On Monday they face two choices: claim asylum and move to another area of France, or return to their countries of origin.
READ: Welcome to ‘The Jungle’

‘Change is coming’

Their options were laid out in a leaflet distributed by volunteers on Sunday evening. 
“Everybody living in the Calais jungle will have to leave in order to be sheltered in one of the French reception and counseling centers,” the letter reads.

“You will receive help and the necessary information on the procedures that you will need to follow if you have applied or wish to apply for asylum.”
Emotions ran high in the camp all weekend as news of the impending demolition began to spread. 
“It’s very tense because people know that change is coming,” Sue Jex, of charity Care 4 Calais told CNN. “There is a real acceptance that the camp is going (away).”
Late Sunday night, riot police were out in force, and some 1,250 police have been called in to prevent crowd control problems on Monday.
“Police services have been mobilized in large numbers — that’s not to push, but to secure the zone,” said French Interior Ministry spokesman, Pierre-Henry Brandet.

Migrants will ‘not be forced’

Before dawn, thousands had started to gather up their meager belongings and headed to the processing center — a short walk from the camp — where their fate will be decided.
To get there, they walked under the road leading to the cross-channel ferry, as truck after truck hurries on its way to the UK. They will head past the “Great Wall of Calais,” a high fence topped with barbed wire, constructed to stop camp residents risking their lives trying to stow away on the lorries.
At the center — in the middle of an industrial zone — they have been asked to join one of four lines: lone migrants, families, those considered ‘at risk’ (elderly, ill or disabled people, and pregnant women) and unaccompanied minors.
They are then herded through heavy red doors into a pebble-dashed hangar.
Many are reluctant to register as refugees in France because their preferred destination is Britain.
In bright blue tents pitched inside, they are being asked their decision.
Those who opt to stay in France will be shown a map and offered the choice of two regions.
They will then be handed a wristband signaling which they picked, before being taken to a bus and driven there almost immediately. Sixty buses will be on hand Monday, with 45 more available Tuesday.
But Brandet says migrants will not be forced to get on board. “This will be done on a voluntary basis and no coercive measures will be taken towards the migrants.”
“We can’t force anyone to get on a bus and go to regions where they don’t want to go. You have to convince them, and continue to do so.
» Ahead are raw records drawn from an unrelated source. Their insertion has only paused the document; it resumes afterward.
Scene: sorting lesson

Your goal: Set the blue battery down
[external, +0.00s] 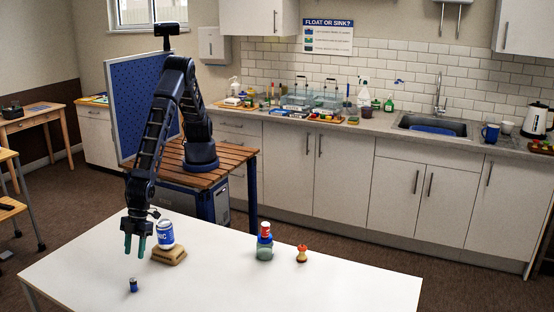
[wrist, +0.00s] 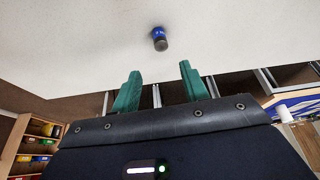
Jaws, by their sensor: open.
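The blue battery (external: 133,285) stands on the white table (external: 330,285) near its front left part. It also shows in the wrist view (wrist: 159,39), blue with a dark end, beyond the fingertips and apart from them. My gripper (external: 135,246) is above the battery, pointing down, with its two green fingers spread. In the wrist view the fingers (wrist: 158,82) are apart with nothing between them.
A jar with a red-and-blue top (external: 264,243) and an apple-core-shaped object (external: 302,254) stand farther right. The table's front right is clear.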

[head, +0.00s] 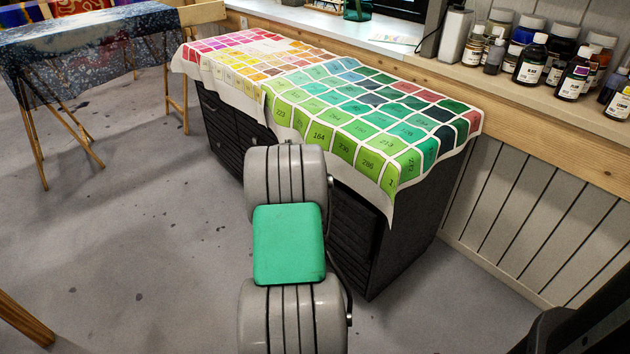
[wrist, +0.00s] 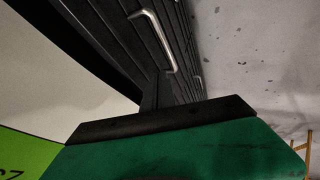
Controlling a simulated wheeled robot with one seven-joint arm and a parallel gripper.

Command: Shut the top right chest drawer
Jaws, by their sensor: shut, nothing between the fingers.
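The dark ribbed chest (head: 400,240) stands against the wall under a colour-chart cloth (head: 350,110). In the head view my arm covers much of its right front, and my gripper is hidden. I cannot tell there how far the top right drawer stands out. In the wrist view the ribbed dark drawer fronts (wrist: 110,35) show close by, with a metal bar handle (wrist: 153,40). My gripper (wrist: 163,82) is shut and empty, its dark fingers just by the fronts near one end of that handle. Whether they touch is unclear.
The cloth's corner hangs over the chest's front right. A windowsill with several paint bottles (head: 535,58) runs along the wall. A trestle with dark fabric (head: 95,45) stands at the left. The floor (head: 140,220) left of the chest is clear.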

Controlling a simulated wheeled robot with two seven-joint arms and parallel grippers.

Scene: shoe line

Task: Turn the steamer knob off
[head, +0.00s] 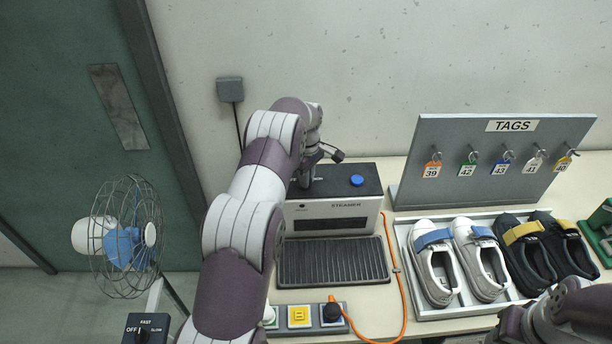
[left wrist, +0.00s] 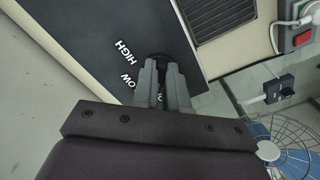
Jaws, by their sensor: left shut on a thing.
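The steamer (head: 368,209) stands against the wall, a box with a dark top, a white front and a ribbed dark plate before it. My left gripper (head: 305,183) reaches down onto the left part of its top. In the left wrist view the fingers (left wrist: 165,85) are shut on the dark steamer knob (left wrist: 155,57), which they mostly hide. The printed words HIGH and LOW show beside it, and a third label is mostly covered. The knob's pointing direction cannot be told. My right gripper is out of view; only part of its arm shows at lower right.
A blue button (head: 356,180) sits on the steamer's top right. An orange cable (head: 402,285) runs along its right side. Right of it are a tray of shoes (head: 425,313) and a TAGS board (head: 440,150). A fan (head: 125,237) stands at left.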

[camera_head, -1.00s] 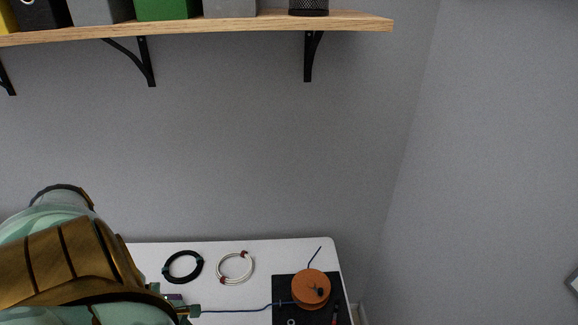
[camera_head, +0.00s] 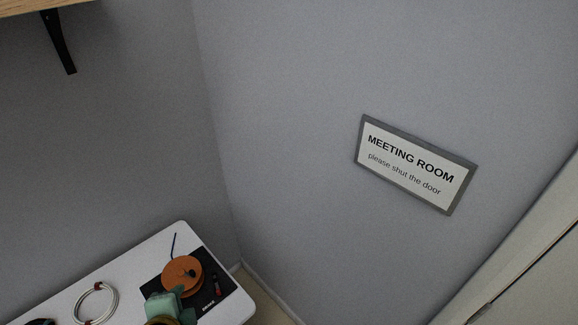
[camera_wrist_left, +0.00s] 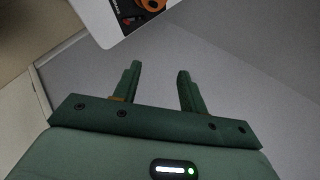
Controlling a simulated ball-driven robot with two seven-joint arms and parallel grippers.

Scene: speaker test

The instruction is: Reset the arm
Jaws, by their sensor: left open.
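My left gripper (camera_head: 181,298) shows at the bottom left of the head view, low in front of the white table and overlapping the near part of the black mat. In the left wrist view my left gripper (camera_wrist_left: 157,75) has its two green fingers spread well apart, with nothing between them. The fingers point toward the grey wall and the table's corner. Most of the left arm is outside the head view. My right gripper is in neither view.
The white table (camera_head: 120,262) holds a black mat (camera_head: 152,276), an orange spool (camera_head: 180,274) and a white cable coil (camera_head: 76,307). A shelf (camera_head: 30,5) is at top left. A meeting-room sign (camera_head: 416,164) hangs on the right wall, beside a door frame (camera_head: 515,250).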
Tomorrow is an important day, but this will take several days.”
Cleaners are expected to begin work at the site on Tuesday, expanding their "cleaning zone" as the evacuation proceeds.

Children waiting for answers

Unaccompanied minors will be interviewed by French and British authorities to determine if they should be rehomed in Britain, under an agreement offering refuge to children and vulnerable young people.
They will be kept in a temporary shelter at the camp until a decision is made in their case.
Fabianne Buccio, head of the Pas de Calais local government authority said Sunday that about 200 children had been relocated to the UK during the past week. A UK Home Office spokesman declined to confirm that number. 
CNN met two unaccompanied minors who have spent months trying to reach the UK — so far without success. After so long waiting for answers, they are both beginning to lose hope.